Unless I’m playing The Sims, I don’t really want to do buddy-buddy things like playing darts and going for a walk and having a beer with someone in-game. Especially when we’re talking about Grand Theft Auto IV, where the majority of the focus is on…well, shooting drug dealers in the mouth and running over hot dog stands. Nor do I want to go on dates, but that mostly has to do with Niko Bellic not being the suave gentlemen your dates might think he is. Seriously, how can anyone be charmed by this masochistic, hollow shell of a goon? His response to every demonic task put on him is: how much will I get paid? Right.
I wish there was a way you could lose your cell phone in GTA IV and then have to go to a local Sprint store (I bet those Rockstar devs would be hilarious and call it, I dunno, Splint) to get a new one. After losing it, I would never get another. I don’t even care if that meant no more missions; I just want to walk and drive around in peace, listen to the radio, take in the sights. No, I don’t want to get shit-faced with you, Roman; you’re a horrible human being, possibly less horrible when drunk, but horrible nonetheless, and to have some drinky drinks with you would take up the following:
Plus, these in-game friends always call at the worst time ever. Like, you’re sneaking around a building, getting ready for a shootout, and then you have Little Jacob mumbling something about hanging out in your ear. Sorry, can’t. Why didn’t you call me during the 15 minutes it took me to get to this location? Chump.
Another example of bad cell phone usage in videogames: Pokemon HeartGold. During your course across the many regions, you will meet a bunch of trainers and strangers all eager to give you their phone number. In return, you must offer them yours–and your very soul. Seriously, if I could turn back time, I’d give my phone number to NO ONE. Not even my mother, that money-tossing fiend. Stand still for a minute or so, and ring ring ring, it’s Joey to tell you all about his RATTATA. Great. Just about every phone call I’ve gotten has been pointless; there’s no reward, no missions, just a bunch of BS and wasted time tapping through. I’m guessing this is the game’s way of making you feel connected to more than just pocket monsters, but it is an empty mechanic, beyond annoying, and a waste of precious time.

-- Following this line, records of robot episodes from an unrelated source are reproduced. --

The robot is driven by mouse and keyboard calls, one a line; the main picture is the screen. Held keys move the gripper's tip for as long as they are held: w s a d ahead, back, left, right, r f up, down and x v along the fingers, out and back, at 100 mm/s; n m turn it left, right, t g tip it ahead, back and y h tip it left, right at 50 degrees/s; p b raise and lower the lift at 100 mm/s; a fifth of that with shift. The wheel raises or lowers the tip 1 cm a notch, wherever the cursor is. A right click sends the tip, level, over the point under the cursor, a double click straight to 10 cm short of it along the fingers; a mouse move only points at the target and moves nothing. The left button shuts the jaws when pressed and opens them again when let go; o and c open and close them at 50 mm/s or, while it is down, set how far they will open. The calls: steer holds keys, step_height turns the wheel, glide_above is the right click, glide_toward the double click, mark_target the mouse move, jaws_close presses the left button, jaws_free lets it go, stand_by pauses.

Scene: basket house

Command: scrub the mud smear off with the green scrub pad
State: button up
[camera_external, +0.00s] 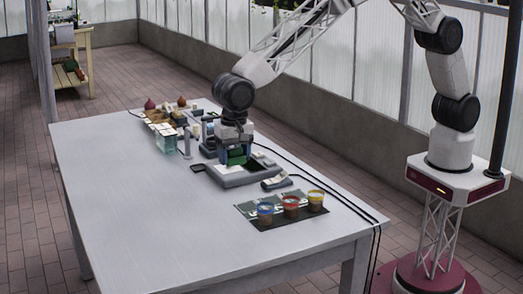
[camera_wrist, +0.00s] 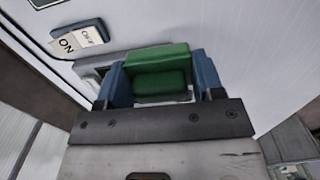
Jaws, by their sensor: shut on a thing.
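My gripper (camera_external: 236,150) points down over the grey tray-like device (camera_external: 232,182) on the table. It is shut on the green scrub pad (camera_wrist: 160,58), which sits between the two blue fingers in the wrist view. The pad also shows under my gripper in the external view (camera_external: 237,158). It is low over the device; I cannot tell whether it touches the surface. I cannot make out the mud smear in either view; the pad and gripper hide part of the device.
A switch box (camera_wrist: 80,38) with an ON label lies beside the device. Three paint-coloured cups (camera_external: 290,206) stand on a dark mat at the front right. Several small items and a glass box (camera_external: 165,141) stand behind left. The table's (camera_external: 150,225) left and front are clear.

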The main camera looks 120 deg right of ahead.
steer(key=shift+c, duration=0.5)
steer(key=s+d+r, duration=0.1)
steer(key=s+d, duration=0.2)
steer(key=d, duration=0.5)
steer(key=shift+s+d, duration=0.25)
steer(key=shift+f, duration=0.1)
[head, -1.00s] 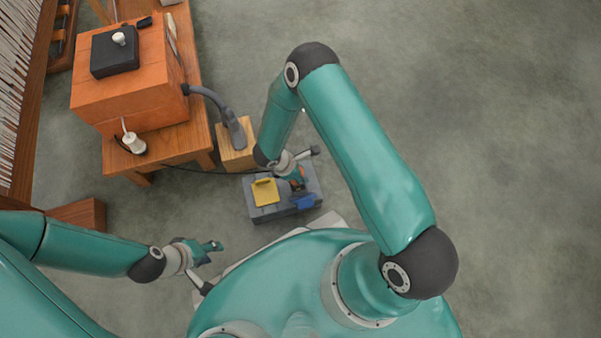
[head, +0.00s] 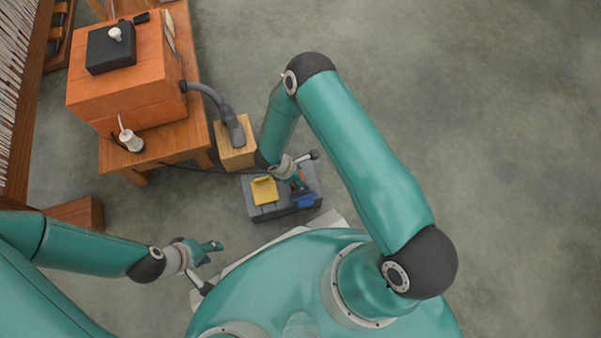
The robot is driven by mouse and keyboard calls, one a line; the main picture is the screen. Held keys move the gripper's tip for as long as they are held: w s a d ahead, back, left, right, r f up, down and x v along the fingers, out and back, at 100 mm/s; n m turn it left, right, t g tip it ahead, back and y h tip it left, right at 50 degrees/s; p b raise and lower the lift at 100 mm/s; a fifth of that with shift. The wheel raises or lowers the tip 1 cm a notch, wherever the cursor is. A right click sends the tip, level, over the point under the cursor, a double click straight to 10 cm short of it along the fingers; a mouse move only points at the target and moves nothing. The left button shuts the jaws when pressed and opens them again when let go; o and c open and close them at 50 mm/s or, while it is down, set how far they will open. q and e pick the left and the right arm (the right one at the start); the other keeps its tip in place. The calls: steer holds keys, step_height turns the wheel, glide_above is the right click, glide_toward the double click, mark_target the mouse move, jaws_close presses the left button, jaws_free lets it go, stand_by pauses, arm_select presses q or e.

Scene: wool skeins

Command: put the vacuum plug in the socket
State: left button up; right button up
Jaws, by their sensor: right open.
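A white plug-like piece (head: 131,141) sits on the wooden table's front edge, with a pale cord rising from it along the orange box and a dark cord near it. I cannot tell for sure whether it is the vacuum plug or the socket. A grey hose with a nozzle (head: 236,130) comes from the orange box (head: 125,75). My right gripper (head: 299,182) is open over the grey tray, away from the white piece; its fingertips are small and partly hidden. My left gripper (head: 211,248) hovers at lower left, apart from these things; its jaw opening is unclear.
The wooden table (head: 170,150) carries the orange box, with a black unit (head: 111,48) on top. A light wooden block (head: 236,155) stands beside it under the nozzle. The grey tray (head: 265,213) holds a yellow piece (head: 264,190) and a blue piece (head: 304,201). Open floor lies right.

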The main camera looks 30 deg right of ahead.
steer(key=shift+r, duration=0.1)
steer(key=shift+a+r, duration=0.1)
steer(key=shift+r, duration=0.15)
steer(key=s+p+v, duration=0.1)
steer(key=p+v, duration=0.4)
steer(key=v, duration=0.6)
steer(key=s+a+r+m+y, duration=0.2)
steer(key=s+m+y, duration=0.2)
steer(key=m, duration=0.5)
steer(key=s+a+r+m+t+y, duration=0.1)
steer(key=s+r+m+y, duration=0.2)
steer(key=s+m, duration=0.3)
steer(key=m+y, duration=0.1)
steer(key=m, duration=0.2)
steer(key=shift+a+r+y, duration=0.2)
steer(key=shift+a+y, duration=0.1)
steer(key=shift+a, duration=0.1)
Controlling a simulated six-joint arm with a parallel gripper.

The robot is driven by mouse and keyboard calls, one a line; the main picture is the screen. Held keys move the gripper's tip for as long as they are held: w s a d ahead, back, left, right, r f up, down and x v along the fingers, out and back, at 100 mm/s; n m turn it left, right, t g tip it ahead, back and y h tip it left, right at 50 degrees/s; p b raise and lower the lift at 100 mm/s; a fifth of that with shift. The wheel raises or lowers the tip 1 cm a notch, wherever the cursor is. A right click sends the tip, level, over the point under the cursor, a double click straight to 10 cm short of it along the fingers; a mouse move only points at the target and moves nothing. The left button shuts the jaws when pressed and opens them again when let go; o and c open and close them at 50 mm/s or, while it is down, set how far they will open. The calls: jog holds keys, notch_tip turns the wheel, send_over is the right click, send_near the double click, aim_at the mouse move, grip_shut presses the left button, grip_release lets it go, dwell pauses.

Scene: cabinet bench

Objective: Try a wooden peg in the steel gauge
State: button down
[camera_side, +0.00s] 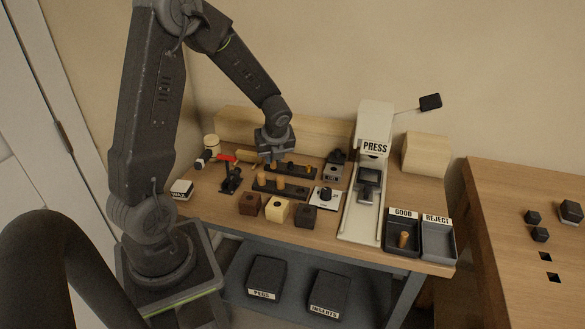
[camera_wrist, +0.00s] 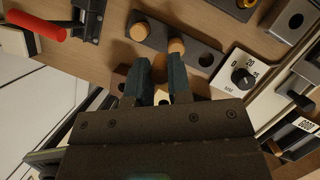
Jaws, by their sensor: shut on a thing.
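My gripper (camera_side: 272,156) is above the back of the bench, near the dark peg racks. The wrist view shows its two fingers (camera_wrist: 162,88) shut on a wooden peg (camera_wrist: 160,68), whose lower part the fingers hide. Other wooden pegs stand in the front rack (camera_side: 280,188); two round peg tops (camera_wrist: 176,45) show in the wrist view, beside an empty hole. The steel gauge looks to be the grey block with a hole (camera_side: 332,173), right of the racks; it also shows at the top right of the wrist view (camera_wrist: 291,20).
Brown, cream and dark blocks (camera_side: 277,209) line the front edge. A white dial box (camera_side: 326,197) sits left of the tall press (camera_side: 372,150). The REJECT tray (camera_side: 438,243) is empty. A red-handled tool (camera_side: 228,158) and WAX box (camera_side: 181,189) are at left.

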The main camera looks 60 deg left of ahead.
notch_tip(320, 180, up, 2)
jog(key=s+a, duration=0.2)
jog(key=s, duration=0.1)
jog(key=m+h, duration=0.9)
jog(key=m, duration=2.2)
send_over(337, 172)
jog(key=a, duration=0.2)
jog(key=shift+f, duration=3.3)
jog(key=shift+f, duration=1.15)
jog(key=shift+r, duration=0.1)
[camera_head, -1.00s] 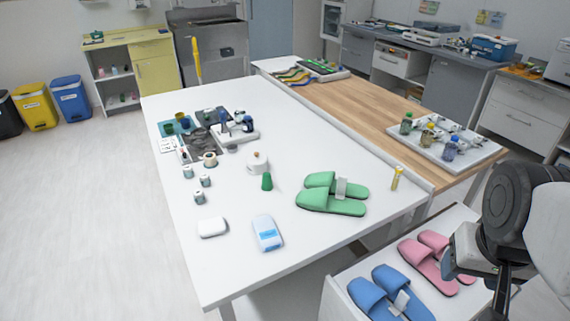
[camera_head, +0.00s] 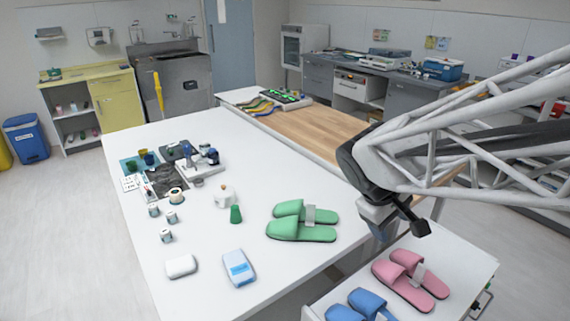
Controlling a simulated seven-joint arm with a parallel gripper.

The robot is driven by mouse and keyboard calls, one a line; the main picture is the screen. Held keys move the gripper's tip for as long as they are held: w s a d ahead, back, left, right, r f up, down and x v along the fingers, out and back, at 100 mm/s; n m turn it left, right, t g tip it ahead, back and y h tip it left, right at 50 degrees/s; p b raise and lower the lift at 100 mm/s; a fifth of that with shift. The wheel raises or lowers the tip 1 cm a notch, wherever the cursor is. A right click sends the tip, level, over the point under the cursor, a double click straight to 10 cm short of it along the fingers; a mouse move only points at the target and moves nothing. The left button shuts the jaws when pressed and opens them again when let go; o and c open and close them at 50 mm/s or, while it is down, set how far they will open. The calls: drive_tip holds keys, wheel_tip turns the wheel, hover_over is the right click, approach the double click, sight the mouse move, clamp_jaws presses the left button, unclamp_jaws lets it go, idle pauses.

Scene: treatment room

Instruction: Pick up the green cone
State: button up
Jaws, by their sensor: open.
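The green cone (camera_head: 236,214) stands upright on the white table, just in front of a small white pot (camera_head: 224,197) and left of a pair of green slippers (camera_head: 303,222). My gripper (camera_head: 392,222) hangs at the right edge of the white table, to the right of the green slippers and well apart from the cone. It is open and nothing shows in it. Its fingers are small and partly hidden by the arm's end.
A blue and white box (camera_head: 239,268) and a white soap-like block (camera_head: 181,266) lie in front of the cone. Small jars (camera_head: 166,236) stand to the left. Pink slippers (camera_head: 412,279) and blue slippers (camera_head: 362,305) lie on a lower surface at right.

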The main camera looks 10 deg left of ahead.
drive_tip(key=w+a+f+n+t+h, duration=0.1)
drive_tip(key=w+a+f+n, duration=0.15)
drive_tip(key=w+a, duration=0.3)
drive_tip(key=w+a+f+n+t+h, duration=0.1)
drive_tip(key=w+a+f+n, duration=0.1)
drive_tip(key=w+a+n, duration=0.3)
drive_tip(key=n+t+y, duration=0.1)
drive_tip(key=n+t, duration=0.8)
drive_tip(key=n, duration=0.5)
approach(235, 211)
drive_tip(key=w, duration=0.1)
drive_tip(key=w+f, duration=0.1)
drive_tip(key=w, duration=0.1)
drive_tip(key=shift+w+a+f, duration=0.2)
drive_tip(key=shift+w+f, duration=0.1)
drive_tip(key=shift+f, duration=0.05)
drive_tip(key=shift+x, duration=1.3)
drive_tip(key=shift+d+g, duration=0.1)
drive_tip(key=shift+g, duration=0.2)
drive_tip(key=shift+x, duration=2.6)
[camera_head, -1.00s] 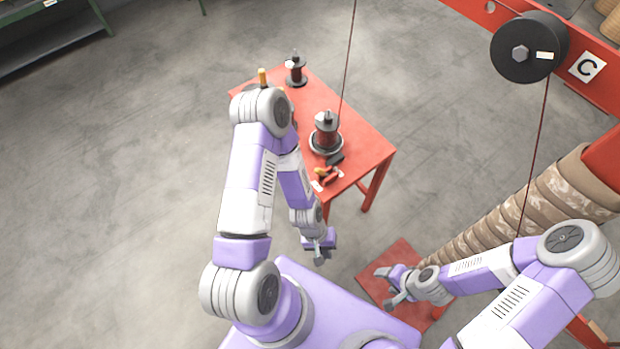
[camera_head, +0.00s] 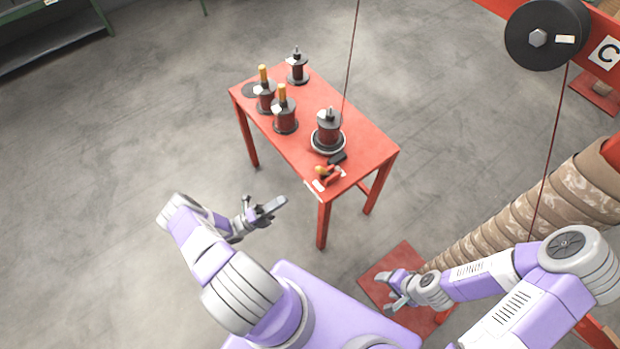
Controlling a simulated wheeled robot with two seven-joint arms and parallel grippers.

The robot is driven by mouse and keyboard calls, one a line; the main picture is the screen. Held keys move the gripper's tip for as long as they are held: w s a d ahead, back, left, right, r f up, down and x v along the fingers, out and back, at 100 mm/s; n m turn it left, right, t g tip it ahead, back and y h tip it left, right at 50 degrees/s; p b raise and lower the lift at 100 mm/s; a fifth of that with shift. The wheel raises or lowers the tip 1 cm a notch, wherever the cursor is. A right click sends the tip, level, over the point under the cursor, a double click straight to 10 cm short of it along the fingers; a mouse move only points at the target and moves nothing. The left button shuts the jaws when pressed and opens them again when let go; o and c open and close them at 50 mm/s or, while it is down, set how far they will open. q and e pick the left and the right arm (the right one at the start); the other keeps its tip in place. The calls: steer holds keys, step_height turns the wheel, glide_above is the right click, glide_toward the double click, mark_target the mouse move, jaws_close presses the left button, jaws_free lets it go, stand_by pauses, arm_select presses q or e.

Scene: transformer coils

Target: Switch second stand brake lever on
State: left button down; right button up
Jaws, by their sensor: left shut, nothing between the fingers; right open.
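A red table (camera_head: 363,142) stands in the middle with several coil stands on it. Two with yellow-topped posts are a left one (camera_head: 265,98) and one beside it (camera_head: 284,112). A dark-topped one (camera_head: 297,68) stands at the far end, and another dark-topped one (camera_head: 327,132) sits nearer the front on a pale ring. A small red and yellow part (camera_head: 325,173) and a black part (camera_head: 338,158) lie at the near corner. I cannot tell which is a brake lever. My left gripper (camera_head: 278,205) is shut and empty, left of the table. My right gripper (camera_head: 388,285) is open above a red floor plate.
A dark reel (camera_head: 541,38) hangs on a red frame marked C (camera_head: 605,53) at the upper right, with a wire running down.

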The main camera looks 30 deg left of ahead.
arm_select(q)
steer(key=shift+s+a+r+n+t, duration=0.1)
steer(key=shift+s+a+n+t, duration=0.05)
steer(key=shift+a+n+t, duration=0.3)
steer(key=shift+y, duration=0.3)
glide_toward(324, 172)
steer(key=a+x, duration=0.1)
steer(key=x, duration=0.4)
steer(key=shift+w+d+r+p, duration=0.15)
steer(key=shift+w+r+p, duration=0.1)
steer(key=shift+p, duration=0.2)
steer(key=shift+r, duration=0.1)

Dragon Age: Origins handles in-game relationships better…but not great. For one, thanks to Ferelden’s serious lack of technogadgetry, the Grey Warden does not have a cell phone. Instead, he/she has a mouth and two ears, and using them they can affect how other characters feel. Some might grow to hate the Grey Warden, others will fall in love, and a couple will remain indifferent no matter what you do. You can give gifts and listen to their stories to maybe pick up an important sidequest. Also, depending on who you are traveling with, certain key events will lead them to voicing their opinions, and it’s up to the Grey Warden to decide how to react. At least there’s rewards here: useful skills are unlocked as companions grow in friendship.
So unless in-game relationships do more than just annoy and waste time, they need to get out…and get out fast.